Omit all pictures. Quote the lines from the one with "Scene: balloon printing" through the end of the listing below, exactly as they appear.

________________________

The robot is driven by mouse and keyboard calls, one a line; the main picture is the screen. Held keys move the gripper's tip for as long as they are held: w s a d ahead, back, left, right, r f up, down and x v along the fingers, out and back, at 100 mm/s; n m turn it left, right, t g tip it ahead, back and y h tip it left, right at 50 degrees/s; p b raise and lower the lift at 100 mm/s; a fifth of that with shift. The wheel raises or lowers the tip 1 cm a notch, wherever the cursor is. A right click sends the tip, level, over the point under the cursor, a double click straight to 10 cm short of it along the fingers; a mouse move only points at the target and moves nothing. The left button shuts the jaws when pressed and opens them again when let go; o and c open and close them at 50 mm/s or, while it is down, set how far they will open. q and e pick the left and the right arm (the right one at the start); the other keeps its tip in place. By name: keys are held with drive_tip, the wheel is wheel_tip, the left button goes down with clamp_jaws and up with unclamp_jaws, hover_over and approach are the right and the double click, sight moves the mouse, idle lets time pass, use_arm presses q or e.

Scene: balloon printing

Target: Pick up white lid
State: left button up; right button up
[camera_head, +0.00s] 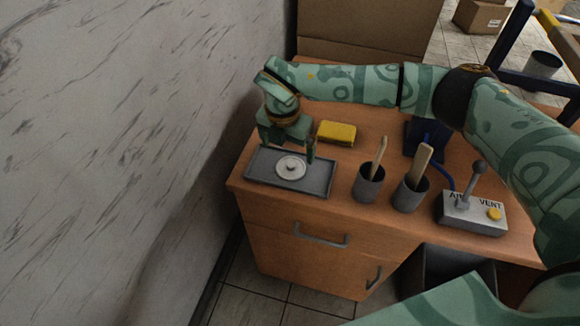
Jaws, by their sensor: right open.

________________________

**PROBLEM SOLUTION:**
Scene: balloon printing

Target: Pick up white lid
State: left button up; right button up
[camera_head, +0.00s] 
Jaws, by their sensor: right open.

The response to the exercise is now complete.